Как именно началось незабвенное бегство, с кого именно началось оно, допрашивать никто не мог, и никому не было охоты признаваться. Довольно с нас того, что, по словам самих панов-беглецов, в стычках под Пилявцами пало не больше трехсот человек, и что Пилявецкая победа досталась казакам без боя. Это подтверждает и новейшая польская историография, тогда как нашей малорусской понадобилось дать казакам-героям кровопролитную работу под Пилявцами и в два предшествовавшие дни, и в день великого бегства [63].
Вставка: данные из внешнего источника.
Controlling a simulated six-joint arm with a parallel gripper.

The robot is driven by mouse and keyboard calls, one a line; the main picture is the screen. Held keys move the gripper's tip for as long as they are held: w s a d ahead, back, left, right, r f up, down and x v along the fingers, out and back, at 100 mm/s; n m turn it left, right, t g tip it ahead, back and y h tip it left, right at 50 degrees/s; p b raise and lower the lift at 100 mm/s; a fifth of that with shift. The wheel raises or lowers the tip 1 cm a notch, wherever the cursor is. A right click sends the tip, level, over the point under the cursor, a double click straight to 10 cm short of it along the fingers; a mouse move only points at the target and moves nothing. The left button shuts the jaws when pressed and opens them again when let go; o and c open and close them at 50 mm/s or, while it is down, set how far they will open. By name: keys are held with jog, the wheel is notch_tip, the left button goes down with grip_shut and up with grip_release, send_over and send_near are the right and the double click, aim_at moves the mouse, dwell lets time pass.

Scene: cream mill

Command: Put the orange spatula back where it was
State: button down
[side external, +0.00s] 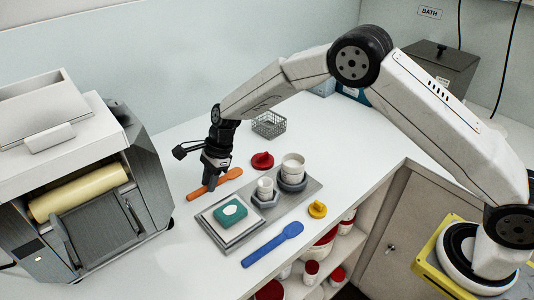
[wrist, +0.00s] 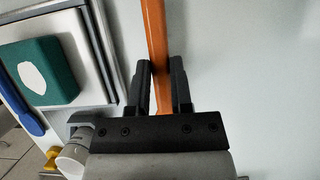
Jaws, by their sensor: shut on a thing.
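The orange spatula (side external: 229,175) shows in the side view on the white counter, behind the grey tray. In the wrist view the spatula's handle (wrist: 154,35) runs between the two fingers of my gripper (wrist: 162,85). My gripper (side external: 213,181) points down in the side view and is shut on the spatula. The spatula is at or very near the counter surface; I cannot tell whether it touches. Part of it is hidden behind the fingers.
The grey tray (side external: 233,242) holds a green block (side external: 231,213) and white cups in holders. A blue spatula (side external: 272,244) lies in front. Red (side external: 262,160) and yellow (side external: 317,209) pieces and a wire basket (side external: 269,124) stand nearby. A roller mill (side external: 75,190) is at left.

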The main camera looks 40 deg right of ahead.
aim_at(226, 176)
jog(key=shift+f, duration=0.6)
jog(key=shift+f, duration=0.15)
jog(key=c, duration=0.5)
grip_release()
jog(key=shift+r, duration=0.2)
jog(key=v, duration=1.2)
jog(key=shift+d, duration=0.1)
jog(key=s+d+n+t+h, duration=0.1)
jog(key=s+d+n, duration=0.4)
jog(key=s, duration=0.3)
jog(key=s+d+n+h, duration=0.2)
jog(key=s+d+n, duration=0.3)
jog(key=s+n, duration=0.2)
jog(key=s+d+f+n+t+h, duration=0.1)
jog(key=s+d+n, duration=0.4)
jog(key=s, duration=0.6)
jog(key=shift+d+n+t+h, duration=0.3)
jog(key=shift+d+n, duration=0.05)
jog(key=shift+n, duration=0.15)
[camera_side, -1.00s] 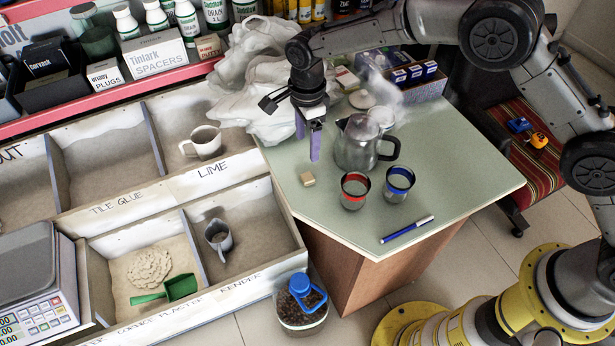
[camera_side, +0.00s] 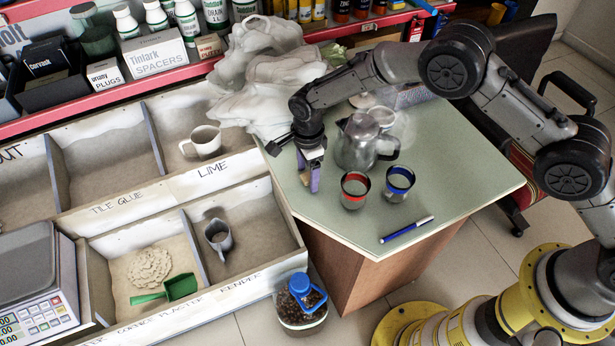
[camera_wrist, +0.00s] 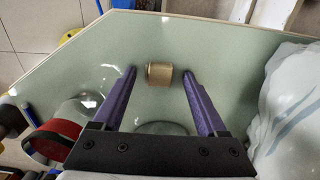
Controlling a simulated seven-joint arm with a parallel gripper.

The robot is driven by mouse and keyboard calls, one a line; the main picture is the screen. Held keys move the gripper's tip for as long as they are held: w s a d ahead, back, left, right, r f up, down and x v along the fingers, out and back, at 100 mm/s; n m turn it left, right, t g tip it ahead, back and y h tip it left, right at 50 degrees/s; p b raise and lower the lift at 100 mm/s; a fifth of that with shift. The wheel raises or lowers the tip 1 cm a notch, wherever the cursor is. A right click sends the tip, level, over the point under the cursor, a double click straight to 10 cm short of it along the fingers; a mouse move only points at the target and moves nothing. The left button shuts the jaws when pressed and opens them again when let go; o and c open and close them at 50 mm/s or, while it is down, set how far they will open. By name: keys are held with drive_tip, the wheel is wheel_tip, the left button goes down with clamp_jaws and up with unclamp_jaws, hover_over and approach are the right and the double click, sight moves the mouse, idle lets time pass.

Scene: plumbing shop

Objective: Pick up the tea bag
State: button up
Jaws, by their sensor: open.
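The tea bag (camera_wrist: 159,75) is a small tan packet lying on the pale green tabletop. In the wrist view it lies between the tips of my gripper's two purple fingers (camera_wrist: 159,74), with a gap on each side. In the side view my gripper (camera_side: 309,190) points down over the spot near the table's left edge, and its fingers mostly hide the tea bag (camera_side: 307,180). The gripper is open and holds nothing. I cannot tell how far the fingertips are above the tabletop.
A steel pot (camera_side: 357,147) stands just right of my gripper. A red-rimmed cup (camera_side: 354,191) and a blue-rimmed cup (camera_side: 398,185) stand in front of it. A crumpled white bag (camera_side: 262,85) lies behind. A blue marker (camera_side: 407,229) lies on the clear front tabletop (camera_side: 455,205).

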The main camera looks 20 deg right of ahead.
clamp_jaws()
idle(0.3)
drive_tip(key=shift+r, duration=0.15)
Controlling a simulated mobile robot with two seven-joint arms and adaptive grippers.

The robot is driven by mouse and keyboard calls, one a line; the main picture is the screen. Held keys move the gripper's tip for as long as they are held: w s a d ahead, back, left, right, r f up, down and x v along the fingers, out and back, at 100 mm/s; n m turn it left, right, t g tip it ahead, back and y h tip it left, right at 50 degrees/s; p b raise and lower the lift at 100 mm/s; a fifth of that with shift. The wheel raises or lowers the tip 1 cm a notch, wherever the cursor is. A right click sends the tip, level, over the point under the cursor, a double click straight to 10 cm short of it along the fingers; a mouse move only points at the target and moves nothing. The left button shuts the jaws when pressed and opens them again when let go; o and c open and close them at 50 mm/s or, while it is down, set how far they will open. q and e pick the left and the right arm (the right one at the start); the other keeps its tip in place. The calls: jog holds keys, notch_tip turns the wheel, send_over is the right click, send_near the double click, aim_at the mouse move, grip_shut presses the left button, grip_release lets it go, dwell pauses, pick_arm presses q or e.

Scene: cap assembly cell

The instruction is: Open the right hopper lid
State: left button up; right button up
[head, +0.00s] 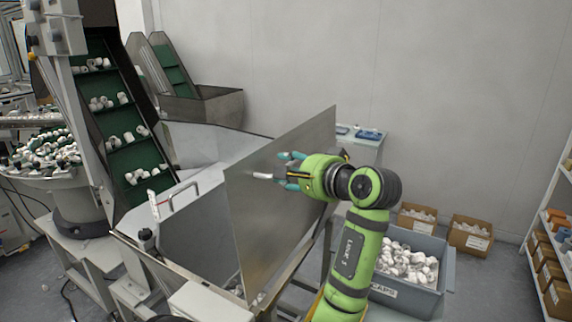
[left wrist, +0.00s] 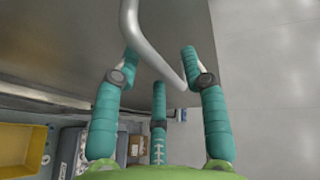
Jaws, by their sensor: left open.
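The right hopper lid (head: 285,205) is a flat grey metal plate standing steeply raised on the hopper (head: 195,235). Part of the hopper's inside shows beside it, with some white caps low down. A pale bar handle (head: 262,176) is on the lid; in the left wrist view the handle (left wrist: 152,52) is a bent bar reaching between my fingers. My left gripper (head: 288,170) has teal fingers and is at the lid's upper part. In the left wrist view its fingers (left wrist: 160,75) are spread around the handle, not closed on it. My right gripper is not in view.
A grey bin of white caps (head: 405,265) stands right of my arm. Cardboard boxes (head: 470,235) sit behind it, and a shelf (head: 555,240) is at the far right. A green conveyor (head: 125,120) rises on the left. Floor is free between bin and shelf.

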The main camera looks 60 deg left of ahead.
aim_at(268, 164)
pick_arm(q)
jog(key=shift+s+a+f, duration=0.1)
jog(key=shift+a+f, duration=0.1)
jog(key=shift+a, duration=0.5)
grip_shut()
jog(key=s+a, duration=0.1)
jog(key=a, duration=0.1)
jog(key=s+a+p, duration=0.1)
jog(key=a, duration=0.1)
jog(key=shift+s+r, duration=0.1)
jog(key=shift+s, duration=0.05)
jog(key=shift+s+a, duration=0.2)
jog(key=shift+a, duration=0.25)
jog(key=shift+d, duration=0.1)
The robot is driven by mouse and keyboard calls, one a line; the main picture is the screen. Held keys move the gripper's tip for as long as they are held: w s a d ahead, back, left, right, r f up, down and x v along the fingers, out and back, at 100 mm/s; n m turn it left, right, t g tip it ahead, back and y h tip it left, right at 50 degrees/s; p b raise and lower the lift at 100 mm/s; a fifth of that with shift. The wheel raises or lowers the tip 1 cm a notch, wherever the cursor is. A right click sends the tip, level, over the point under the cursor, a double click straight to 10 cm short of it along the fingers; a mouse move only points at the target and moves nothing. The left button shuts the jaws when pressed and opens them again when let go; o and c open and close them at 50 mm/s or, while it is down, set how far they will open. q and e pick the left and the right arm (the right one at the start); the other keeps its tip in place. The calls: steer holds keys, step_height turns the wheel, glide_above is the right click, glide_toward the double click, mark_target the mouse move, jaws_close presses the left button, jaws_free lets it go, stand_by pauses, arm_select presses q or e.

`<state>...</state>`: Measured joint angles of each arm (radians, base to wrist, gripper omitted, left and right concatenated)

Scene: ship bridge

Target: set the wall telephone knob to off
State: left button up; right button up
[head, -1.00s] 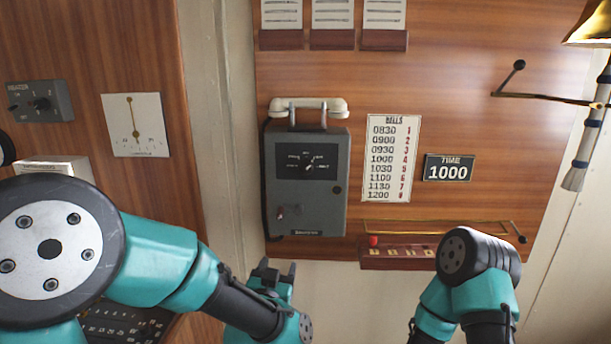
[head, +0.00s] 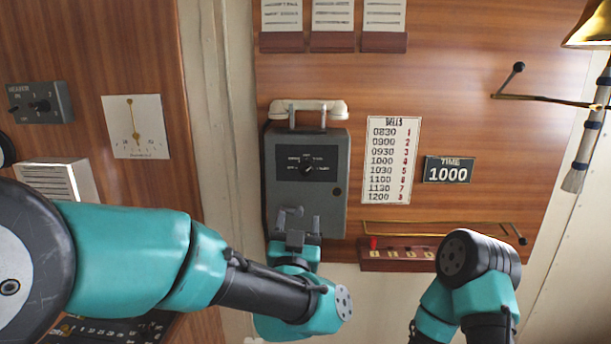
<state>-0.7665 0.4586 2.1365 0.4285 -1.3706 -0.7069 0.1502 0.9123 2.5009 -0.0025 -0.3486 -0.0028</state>
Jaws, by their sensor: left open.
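The wall telephone (head: 340,215) is a grey box on the wood panel with a cream handset (head: 318,107) lying across its top. Its knob (head: 308,169) is a small black rotary knob with a light pointer on a dark label plate in the upper half of the box. The label words are too small to read surely. My left gripper (head: 296,213) is open in front of the lower half of the box, below the knob and apart from it. It hides the small switch at the lower left. My right arm (head: 470,275) is at the lower right; its gripper is out of view.
A bells card (head: 388,160) and a time sign (head: 449,169) hang right of the telephone. A red shelf with a brass rail (head: 400,258) is at lower right. A clinometer (head: 135,127) and knob box (head: 41,103) are on the left wall. A bell (head: 590,24) hangs upper right.

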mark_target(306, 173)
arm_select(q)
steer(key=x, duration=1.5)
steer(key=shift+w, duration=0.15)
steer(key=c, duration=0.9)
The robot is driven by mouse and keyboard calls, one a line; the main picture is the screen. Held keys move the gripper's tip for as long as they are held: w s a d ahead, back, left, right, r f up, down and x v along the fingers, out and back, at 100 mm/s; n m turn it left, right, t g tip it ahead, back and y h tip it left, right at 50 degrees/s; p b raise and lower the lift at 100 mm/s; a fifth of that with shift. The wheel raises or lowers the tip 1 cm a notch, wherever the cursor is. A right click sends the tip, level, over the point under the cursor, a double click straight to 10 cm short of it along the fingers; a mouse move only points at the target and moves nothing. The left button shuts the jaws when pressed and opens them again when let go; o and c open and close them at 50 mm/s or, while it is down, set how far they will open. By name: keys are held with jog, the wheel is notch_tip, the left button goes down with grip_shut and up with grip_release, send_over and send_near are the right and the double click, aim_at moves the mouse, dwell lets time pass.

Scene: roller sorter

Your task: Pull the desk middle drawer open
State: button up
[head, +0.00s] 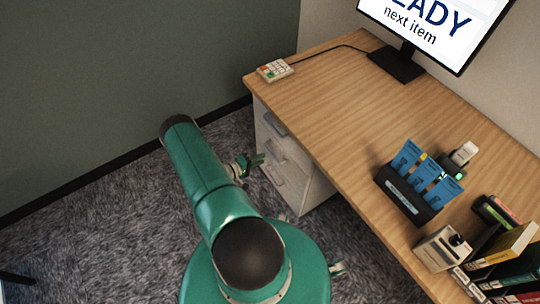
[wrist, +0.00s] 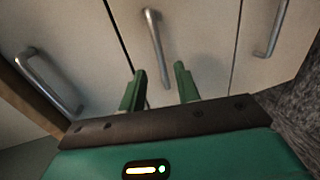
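The desk's drawer unit (head: 300,180) stands under the left end of the desk, with three grey bar handles on its pale fronts. The drawers look shut. The middle drawer's handle (head: 275,151) shows in the head view just beside my gripper (head: 252,163). In the wrist view the middle handle (wrist: 155,45) runs down between the two green fingertips of my gripper (wrist: 160,70). The fingers are apart, one on each side of the handle, and not closed on it. I cannot tell how deep the handle sits between them.
The other two handles (wrist: 50,85) and (wrist: 272,28) flank the middle one. The desktop (head: 350,110) above holds a keypad (head: 275,70), a monitor (head: 430,30), a black holder with blue cards (head: 410,197) and books. Carpet (head: 80,220) is open left of the drawers.

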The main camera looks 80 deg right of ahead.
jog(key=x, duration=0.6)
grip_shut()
Казацкие кобзари поступили еще лучше казацких историков: осеннее событие отнесли они к весеннему празднику Преполовения, называемому Правою Середою (29 апреля), и воспели: что будто бы
..... на Праву Середу
Гнали козаки ляхів так, як би череду.
Не в казацком обычае было гнать бегущего неприятеля, оставив нерасхватанною добычу. В противность пословице, советующей стлать ему золотой мост, он сам постлал золотой мост казакам в виде покинутого лагеря. На этом мосту казаки, как воины-дикари, позабыли, что Польша теперь стоит перед ними, как говорили сами ляхи, настежь (otworem), и пьянствовали так мертвецки несколько дней, что еслиб у беглецов хватило духу на них наступить, они были бы истреблены до ноги [64]. Вина было выпито ими в четыре дня и четыре ночи столько, что, по словам современника, его хватило бы на месяц при обыкновенном употреблении.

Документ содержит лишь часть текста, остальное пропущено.